Upon the whole, rumour travelled by word of mouth. Since then, however – as with Neil Armstrong in 1969, when the American astronaut stretched his foot to become the first human being to tread upon the moon – even we, in the Dark Continent, have made “one giant” step in technology.

Yet – as Isaac Asimov warned during World War II – when the American bio-chemist and science fiction writer coined his celebrated “Three Laws of Robotics” – every technological advance is perilously double-edged. More recently, thanks to a certain Mr Julian Assange, even the official society has become increasingly aware of it.

If, in Megatrends, the American media commentator John Naisbitt enthuses over it as “the Information Age”, others have begun to panic about the increasingly painful inroads that technology is making into what we used to think of as “privacy”.

Among other things, thanks to technology, rumour can now travel faster than light. Ever since the arrival of technological contraptions known as “social media”, terrible anti-social propaganda has become even more tachy than the tachyon, the only substance known to astrophysics that can pass light on the way.

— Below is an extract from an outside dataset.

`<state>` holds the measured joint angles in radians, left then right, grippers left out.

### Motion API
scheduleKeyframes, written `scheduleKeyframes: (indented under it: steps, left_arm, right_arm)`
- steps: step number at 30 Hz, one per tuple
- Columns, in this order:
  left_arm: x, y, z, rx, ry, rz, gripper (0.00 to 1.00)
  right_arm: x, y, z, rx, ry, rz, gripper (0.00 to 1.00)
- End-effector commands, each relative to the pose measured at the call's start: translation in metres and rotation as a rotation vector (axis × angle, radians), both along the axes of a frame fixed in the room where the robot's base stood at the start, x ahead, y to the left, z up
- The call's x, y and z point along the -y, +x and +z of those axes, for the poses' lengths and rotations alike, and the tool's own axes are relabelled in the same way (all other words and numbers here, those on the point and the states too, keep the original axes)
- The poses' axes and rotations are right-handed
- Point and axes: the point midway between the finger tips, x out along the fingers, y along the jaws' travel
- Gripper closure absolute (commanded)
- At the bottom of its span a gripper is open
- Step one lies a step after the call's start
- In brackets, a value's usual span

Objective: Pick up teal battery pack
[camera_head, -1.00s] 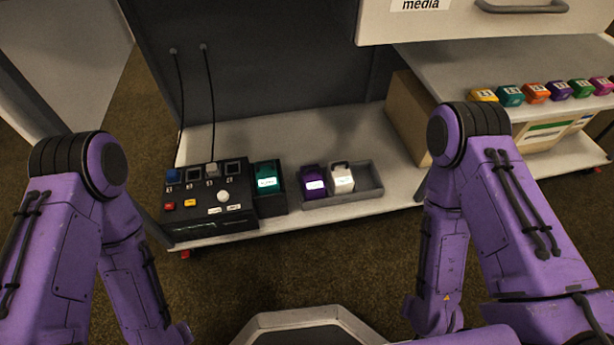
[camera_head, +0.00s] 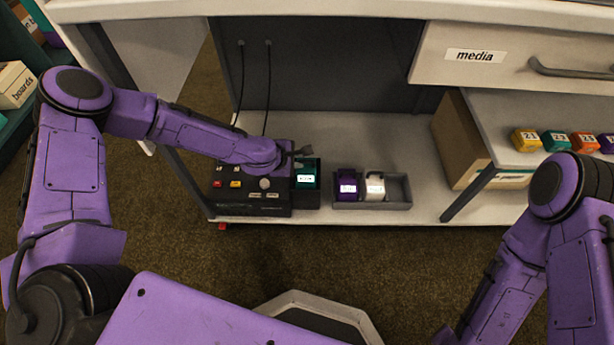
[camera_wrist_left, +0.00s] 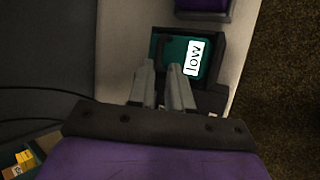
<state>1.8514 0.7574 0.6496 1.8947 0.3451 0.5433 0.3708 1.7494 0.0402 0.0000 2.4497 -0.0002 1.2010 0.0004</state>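The teal battery pack (camera_head: 306,173) sits in a dark holder at the right end of the black control box. In the left wrist view the teal battery pack (camera_wrist_left: 203,73) carries a white label reading "low". My left gripper (camera_head: 298,151) is at the pack's upper left in the head view, partly hidden by my wrist. In the left wrist view my left gripper (camera_wrist_left: 161,68) has two fingers with a gap between them, tips at the pack's near edge. I see nothing held between them. My right gripper is outside the frames.
A grey tray (camera_head: 389,205) to the right holds a purple pack (camera_head: 347,180) and a white pack (camera_head: 375,184). The black control box (camera_head: 250,208) with buttons lies under my left forearm. Two cables hang behind it. More coloured packs (camera_head: 556,140) stand on the right shelf.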

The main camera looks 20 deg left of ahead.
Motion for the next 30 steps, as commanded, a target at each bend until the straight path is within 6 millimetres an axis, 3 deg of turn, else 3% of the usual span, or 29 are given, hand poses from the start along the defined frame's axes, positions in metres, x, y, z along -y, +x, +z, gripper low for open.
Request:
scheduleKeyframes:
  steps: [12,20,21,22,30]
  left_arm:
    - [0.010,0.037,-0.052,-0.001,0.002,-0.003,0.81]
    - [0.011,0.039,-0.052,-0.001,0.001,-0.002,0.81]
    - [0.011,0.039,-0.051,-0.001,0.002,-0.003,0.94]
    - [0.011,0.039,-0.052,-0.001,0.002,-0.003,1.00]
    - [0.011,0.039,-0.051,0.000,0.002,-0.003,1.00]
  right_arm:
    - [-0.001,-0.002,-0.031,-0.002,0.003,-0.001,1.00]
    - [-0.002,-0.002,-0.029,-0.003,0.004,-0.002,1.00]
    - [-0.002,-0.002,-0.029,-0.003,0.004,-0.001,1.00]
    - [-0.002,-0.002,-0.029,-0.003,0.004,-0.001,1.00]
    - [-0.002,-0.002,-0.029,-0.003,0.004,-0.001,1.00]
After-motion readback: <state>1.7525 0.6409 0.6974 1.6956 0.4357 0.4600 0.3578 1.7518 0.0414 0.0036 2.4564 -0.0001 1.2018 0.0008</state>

When the airport fire seemed to increase in volume, Wajuaji immediately invaded the Facebook, Twitter and WhatsApp amenities in our computers. Few of their many claims of arson were presented as opinions. No, they were all assertive – all given as the truth, the whole and nothing but the truth.

Wonderful inventions

It is hard to imagine what mental pleasure or moral reward a considerably educated person hopes to derive from bombarding millions of people with highly irresponsible messages in a manner likely to excite them into panic and street lawlessness. Yet I must affirm that Facebook, Twitter and What’s App are wonderful inventions.

In principle, I never condemn any product of what Walt Disney used to call “imagineering”. Technology (making by hand) is the specific natural vocation of the human intellect; it is its way of life — so that, once an invention arrives on the threshold of history – even if it is as dangerous as the atom bomb — it just cannot be avoided.

That is why – in his “Three Laws of Robotics” – Asimov makes only one demand. It is that, exactly as human beings have always done ever since they elbowed their way into the evolutionary scene, a safety mechanism must be inserted into every tool and weapon that we make.

This was Asimov’s answer to such notorious Western anti-science prophets of doom as the Club of Rome, Barry Commoner, Paul Ehrlich, Jacques Ellul, Paul Kennedy, Lewis Mumford, Paul Paddock, Jeremy Rifkin, Jonathan Schell and – in science fiction – Clifford Simak.

The point is that – as in nature – every product has two sides, a productive as well a destructive one. The atom will prove indispensable to us when we colonise Outer Space. But, unless we manage it with care, it may condemn us to extinction before then. Management – that is what our Facebook, Twitter and other social media require.

In the 21st century, they will be indispensable. But if we do not use them with an unfailing sense of social responsibility – they will be the death of us yet as society. That is why – as Bitange Ndemo used to admonish us – if individuals will not control their own impulses, then the government must intervene to catch and punish all rumour-mongers.